Under Iranian law, Azad is eligible for the death penalty, but no known person has been hanged for apostasy for several years. However, this represents only a modest improvement in the Iranian judiciary’s treatment of Christian converts and other religious minorities. Churches throughout the country are routinely raided, and persons who have been accused of proselytizing for Christianity have recently been sentenced to prison sentences ranging up to 15 years.

Making matters worse, many of those individuals are also subjected to extrajudicial punishments, as is the case with political prisoners in general. These include physical beatings and psychological torture during the period of detention, as well as the systematic denial of due process and the unlawful intermingling of prisoners of conscience with hardened criminals, putting members of the former group at risk.

In a report published last week, Iran Human Rights Monitor suggested that the instances of this extrajudicial punishment and psychological pressure have proliferated recently for all political prisoners. The report specifically highlighted the violent and sometimes fatal consequences of the judiciary’s neglect for provisions of the penal code which mandate the separation of prisoners according to the nature and severity of their crimes. The issue began to receive serious attention in June after activist and political prisoner Alireza Shir-Mohammad-Ali was killed by a fellow inmate who had been convicted of violent crimes.

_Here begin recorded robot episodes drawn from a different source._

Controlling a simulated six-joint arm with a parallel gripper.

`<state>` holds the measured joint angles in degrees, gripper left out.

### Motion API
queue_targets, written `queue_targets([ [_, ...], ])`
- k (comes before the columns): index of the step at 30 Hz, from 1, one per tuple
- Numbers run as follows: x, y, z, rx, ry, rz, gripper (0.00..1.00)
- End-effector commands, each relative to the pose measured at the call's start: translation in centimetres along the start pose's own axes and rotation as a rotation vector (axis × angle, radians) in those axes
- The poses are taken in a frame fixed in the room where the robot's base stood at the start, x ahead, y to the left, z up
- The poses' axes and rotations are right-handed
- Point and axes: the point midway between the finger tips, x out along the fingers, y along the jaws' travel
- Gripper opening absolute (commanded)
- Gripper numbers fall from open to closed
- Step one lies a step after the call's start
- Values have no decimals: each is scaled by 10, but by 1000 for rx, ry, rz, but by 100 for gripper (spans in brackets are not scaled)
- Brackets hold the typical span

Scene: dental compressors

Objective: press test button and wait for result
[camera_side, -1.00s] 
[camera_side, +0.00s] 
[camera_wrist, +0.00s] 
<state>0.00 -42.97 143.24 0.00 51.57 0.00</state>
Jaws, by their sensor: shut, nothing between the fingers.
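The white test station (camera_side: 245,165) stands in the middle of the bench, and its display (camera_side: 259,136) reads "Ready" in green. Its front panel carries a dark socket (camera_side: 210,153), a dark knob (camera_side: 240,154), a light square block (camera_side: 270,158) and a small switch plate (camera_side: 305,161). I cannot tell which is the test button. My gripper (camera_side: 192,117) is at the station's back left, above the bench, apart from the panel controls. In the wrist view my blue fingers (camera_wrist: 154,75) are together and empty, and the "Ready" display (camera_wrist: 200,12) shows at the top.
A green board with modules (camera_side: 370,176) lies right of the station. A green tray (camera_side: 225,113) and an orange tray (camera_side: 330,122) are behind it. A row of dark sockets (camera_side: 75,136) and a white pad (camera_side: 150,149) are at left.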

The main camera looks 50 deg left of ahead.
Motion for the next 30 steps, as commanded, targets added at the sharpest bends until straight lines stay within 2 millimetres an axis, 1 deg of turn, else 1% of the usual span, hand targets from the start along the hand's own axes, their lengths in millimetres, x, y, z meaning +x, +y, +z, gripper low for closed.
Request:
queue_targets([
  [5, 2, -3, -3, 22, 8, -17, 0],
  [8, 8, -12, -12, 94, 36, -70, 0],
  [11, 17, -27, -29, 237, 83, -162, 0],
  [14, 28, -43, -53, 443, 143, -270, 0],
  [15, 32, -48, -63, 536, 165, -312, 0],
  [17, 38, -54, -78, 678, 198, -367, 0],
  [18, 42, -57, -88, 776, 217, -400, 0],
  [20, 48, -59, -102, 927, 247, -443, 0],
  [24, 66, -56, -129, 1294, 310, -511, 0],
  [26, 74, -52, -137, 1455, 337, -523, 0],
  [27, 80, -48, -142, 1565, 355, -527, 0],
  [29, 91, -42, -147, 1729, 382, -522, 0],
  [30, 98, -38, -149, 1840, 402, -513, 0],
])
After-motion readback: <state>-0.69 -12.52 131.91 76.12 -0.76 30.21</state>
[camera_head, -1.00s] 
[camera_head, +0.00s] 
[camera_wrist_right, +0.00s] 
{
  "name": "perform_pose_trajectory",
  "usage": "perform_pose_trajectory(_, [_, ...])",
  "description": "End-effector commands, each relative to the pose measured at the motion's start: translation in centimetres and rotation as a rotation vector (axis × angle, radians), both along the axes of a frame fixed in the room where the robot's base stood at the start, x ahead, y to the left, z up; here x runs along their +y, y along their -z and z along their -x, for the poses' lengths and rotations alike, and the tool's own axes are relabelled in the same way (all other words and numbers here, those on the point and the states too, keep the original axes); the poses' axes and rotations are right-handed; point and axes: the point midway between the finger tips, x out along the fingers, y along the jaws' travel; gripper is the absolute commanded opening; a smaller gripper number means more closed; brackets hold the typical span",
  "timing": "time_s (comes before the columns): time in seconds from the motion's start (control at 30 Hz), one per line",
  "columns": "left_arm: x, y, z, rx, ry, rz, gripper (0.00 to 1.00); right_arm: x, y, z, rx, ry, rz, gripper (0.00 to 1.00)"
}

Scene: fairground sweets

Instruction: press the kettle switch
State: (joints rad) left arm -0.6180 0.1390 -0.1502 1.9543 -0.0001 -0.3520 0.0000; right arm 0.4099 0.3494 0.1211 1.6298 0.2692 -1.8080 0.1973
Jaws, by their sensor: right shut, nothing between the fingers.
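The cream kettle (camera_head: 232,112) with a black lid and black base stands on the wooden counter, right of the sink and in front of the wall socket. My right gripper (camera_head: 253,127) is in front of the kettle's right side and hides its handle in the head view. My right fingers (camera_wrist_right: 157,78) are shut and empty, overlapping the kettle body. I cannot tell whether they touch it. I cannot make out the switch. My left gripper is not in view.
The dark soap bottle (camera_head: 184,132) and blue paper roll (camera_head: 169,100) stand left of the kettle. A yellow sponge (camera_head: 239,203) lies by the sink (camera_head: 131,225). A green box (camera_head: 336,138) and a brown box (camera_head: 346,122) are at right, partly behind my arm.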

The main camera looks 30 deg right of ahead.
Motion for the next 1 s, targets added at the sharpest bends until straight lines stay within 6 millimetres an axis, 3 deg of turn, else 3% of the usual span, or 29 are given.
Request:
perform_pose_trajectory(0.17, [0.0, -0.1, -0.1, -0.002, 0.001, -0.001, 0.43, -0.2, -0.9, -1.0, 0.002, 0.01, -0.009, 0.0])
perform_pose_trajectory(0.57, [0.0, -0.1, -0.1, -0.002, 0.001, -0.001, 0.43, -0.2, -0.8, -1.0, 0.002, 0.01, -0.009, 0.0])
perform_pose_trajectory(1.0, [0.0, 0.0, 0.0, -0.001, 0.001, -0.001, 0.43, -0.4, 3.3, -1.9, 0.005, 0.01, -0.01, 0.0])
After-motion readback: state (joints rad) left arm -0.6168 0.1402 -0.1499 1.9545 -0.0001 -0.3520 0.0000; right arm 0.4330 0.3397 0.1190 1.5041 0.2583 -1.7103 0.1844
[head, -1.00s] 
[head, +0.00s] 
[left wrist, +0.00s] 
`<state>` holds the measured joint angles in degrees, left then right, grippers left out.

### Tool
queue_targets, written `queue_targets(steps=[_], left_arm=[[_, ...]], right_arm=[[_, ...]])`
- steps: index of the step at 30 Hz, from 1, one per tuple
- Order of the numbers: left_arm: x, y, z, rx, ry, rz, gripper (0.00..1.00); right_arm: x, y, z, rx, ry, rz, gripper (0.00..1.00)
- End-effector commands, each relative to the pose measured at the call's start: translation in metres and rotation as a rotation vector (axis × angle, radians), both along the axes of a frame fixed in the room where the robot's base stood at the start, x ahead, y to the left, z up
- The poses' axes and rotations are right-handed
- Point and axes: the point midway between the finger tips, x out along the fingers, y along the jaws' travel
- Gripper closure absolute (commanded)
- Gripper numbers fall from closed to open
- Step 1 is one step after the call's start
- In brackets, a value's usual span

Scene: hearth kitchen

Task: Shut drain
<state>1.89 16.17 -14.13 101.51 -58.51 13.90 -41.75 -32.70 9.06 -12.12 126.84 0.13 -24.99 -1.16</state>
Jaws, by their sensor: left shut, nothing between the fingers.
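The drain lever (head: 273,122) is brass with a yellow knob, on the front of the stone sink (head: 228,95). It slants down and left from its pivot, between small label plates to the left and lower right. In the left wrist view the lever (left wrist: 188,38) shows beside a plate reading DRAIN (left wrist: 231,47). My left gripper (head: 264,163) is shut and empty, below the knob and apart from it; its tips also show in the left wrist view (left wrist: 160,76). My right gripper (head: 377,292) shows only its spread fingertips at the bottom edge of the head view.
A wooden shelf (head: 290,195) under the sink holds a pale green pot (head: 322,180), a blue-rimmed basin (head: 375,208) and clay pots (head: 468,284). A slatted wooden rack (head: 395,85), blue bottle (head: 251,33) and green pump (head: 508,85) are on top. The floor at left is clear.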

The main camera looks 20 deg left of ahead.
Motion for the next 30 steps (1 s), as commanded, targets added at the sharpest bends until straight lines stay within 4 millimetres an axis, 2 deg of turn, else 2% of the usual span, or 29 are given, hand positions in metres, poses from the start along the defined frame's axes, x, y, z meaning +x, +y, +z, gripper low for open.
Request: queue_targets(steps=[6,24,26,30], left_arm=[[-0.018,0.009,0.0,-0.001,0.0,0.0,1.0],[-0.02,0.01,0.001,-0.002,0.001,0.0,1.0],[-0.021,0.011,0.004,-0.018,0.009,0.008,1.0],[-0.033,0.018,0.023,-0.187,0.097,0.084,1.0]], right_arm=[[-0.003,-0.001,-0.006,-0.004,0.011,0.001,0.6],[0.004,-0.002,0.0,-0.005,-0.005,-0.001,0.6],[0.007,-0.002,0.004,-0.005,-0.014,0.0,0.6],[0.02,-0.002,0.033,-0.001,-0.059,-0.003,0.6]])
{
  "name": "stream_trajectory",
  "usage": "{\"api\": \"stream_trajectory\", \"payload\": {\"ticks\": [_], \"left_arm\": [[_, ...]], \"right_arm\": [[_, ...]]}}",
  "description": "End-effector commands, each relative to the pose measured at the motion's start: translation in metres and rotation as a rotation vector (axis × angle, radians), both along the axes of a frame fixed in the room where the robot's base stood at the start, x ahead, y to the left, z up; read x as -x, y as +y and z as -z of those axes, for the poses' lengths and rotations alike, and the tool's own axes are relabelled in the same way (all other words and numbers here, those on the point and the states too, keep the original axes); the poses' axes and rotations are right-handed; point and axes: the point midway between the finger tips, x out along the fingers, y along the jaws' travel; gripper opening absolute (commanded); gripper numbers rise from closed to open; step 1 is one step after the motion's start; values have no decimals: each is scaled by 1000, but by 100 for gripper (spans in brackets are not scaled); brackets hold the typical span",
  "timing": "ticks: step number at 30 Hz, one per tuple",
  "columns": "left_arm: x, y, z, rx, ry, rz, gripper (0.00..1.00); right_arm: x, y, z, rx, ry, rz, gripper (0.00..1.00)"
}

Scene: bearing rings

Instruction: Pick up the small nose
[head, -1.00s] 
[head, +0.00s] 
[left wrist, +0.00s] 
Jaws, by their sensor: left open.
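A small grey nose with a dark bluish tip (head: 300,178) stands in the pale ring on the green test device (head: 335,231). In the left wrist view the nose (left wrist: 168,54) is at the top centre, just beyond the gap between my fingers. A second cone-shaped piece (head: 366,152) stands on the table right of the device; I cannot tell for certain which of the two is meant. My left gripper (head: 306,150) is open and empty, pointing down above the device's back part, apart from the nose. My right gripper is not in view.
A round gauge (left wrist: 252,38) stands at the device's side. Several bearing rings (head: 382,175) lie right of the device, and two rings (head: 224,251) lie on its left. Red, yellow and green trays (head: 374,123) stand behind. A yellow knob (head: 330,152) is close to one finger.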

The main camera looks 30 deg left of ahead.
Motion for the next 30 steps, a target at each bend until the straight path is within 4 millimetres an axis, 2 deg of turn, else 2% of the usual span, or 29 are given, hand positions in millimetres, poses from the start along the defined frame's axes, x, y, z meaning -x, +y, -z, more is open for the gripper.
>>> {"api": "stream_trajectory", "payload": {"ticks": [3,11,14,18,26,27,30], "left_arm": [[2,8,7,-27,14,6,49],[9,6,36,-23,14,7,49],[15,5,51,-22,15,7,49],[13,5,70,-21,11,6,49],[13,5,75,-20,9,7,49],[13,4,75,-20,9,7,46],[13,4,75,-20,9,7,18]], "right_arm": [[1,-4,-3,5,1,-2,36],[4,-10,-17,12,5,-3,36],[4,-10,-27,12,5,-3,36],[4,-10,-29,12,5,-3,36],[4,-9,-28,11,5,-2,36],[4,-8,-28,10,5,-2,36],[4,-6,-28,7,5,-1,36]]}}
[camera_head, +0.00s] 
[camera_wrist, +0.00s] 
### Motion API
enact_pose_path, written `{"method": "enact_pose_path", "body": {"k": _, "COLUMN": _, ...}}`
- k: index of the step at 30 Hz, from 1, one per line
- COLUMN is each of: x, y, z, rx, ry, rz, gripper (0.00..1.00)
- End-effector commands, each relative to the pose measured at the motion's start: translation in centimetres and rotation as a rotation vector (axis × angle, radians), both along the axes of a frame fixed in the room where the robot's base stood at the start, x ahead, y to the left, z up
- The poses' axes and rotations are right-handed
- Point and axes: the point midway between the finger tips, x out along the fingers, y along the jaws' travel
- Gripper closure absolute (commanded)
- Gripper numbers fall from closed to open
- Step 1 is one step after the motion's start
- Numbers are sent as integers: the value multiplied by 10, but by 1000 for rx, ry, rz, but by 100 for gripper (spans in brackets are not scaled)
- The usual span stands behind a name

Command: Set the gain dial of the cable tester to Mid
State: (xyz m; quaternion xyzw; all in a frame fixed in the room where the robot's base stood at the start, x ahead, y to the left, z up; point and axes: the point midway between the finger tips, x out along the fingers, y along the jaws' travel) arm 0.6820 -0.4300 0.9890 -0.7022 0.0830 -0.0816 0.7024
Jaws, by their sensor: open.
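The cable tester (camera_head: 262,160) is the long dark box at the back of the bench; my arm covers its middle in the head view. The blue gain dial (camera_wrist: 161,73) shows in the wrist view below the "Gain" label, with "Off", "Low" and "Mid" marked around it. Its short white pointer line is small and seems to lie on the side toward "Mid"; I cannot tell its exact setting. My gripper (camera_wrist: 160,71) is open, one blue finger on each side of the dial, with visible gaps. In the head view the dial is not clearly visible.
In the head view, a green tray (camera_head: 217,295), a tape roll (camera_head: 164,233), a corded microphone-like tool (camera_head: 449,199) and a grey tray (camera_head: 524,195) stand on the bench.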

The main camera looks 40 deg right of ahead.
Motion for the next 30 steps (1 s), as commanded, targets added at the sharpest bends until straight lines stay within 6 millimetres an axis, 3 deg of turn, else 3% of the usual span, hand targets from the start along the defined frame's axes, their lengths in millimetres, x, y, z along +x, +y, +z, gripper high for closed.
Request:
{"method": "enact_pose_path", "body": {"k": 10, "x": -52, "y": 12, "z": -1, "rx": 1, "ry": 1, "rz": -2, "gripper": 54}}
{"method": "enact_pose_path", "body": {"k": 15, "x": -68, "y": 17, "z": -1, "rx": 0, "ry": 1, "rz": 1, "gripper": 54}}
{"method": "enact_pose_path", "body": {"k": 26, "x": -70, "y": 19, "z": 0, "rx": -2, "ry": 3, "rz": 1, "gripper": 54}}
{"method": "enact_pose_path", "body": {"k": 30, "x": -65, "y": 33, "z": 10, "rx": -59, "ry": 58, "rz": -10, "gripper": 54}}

The incident gave rise to widespread allegations that prison officials and the judiciary had facilitated the attack by leaving open a door to Shir-Mohammad-Ali’s cell, or that they had at least willfully ignored previous threats of violence by the fellow inmate. This sorts of allegations have followed the broader coverage of prisoner non-separation and the Human Rights Monitor report lists four other instances of political prisoners being wounded by violent offenders while being held in close confines with them.

Judiciary officials have sought to justify this process of unlawful intermingling by highlighting their euphemistic labeling of political prisoners. High-ranking officials like Foreign Minister Javad Zarif have famously denied that such a category of prisoners even exists in the Islamic Republic, despite countless, detailed reports of persons being detained and subjected to multi-year sentences for peaceful activism or the practice of free speech. According to regime authorities, such actions are grounds for arrest and prosecution because they constitute credible threats to national security, and this is the label that follows them through trial and detention.

The categorization of political prisoners as national security criminals also grants the regime license for other practices that potentially increase pressure on from the point of arrest until the moment of release. For instance, a minor provision of the country’s Islamic Penal Code allows for national security prisoners to be legally held without access to an attorney for an extended period of time. When such cases eventually proceed, they are held in the Revolutionary Court system, thus establishing a higher likelihood of harsh sentences, including the death penalty. What’s more, the judiciary has normalized the practice of limiting defendants’ choice of attorney in these and other cases to a short list of professionals who were pre-approved by the regime itself.

This practice made headlines once again on Thursday, alongside the issue of Iran’s legal persecution of religious minorities, when it was reported that trial had been delayed for nine Christians because of their efforts to retain their own legal representation. Judge Mohammad Moghiseh returned five of those individuals to indefinite pre-trial detention and specified that they would remain there until they agreed to replace their own chosen attorney with one from a pre-approved list. At roughly the same time, Moghiseh refused to hear the case of four others because they sought to present their own defense to the court.

“The judge’s arbitrary and unwarranted decision to punish these Christians, simply for wanting to be represented by a lawyer of their choice, constitutes a grave violation of article 14 of the International Covenant on Civil and Political Rights, to which Iran is party, and which stipulates, amongst other things, the right to legal assistance of one’s choosing,” said Mervyn Thomas, the chief executive of Christian Solidarity Worldwide. “We urge the Iranian authorities to ensure that the upcoming trial is both fair and transparent, and to end the policy of subjecting Christians, who merely seek to practice their faith peaceably, to excessive national security-related charges.”

Thomas’ statement also urged action by Western governments on this and related human rights issues. Pressure from those sources has seemingly helped to reduce the instances of capital punishment for political prisoners, or at least slow their implementation. But that pressure is also accompanied by pressure from the prisoners themselves and from Iran’s larger activist community.

According to another recent report by Iran Human Rights Monitor, several independent hunger strikes have been organized in recent weeks to urge a change in the behavior of the judiciary and to bring even greater international attention to the plight of Iran’s political prisoners. One such action, taking place in Ward 4 of Tehran’s Evin Prison, was explained in an open letter from six participants whose demands include an end both to the practice of unlawful intermingling of prisoners and to the practice of withholding legal representation.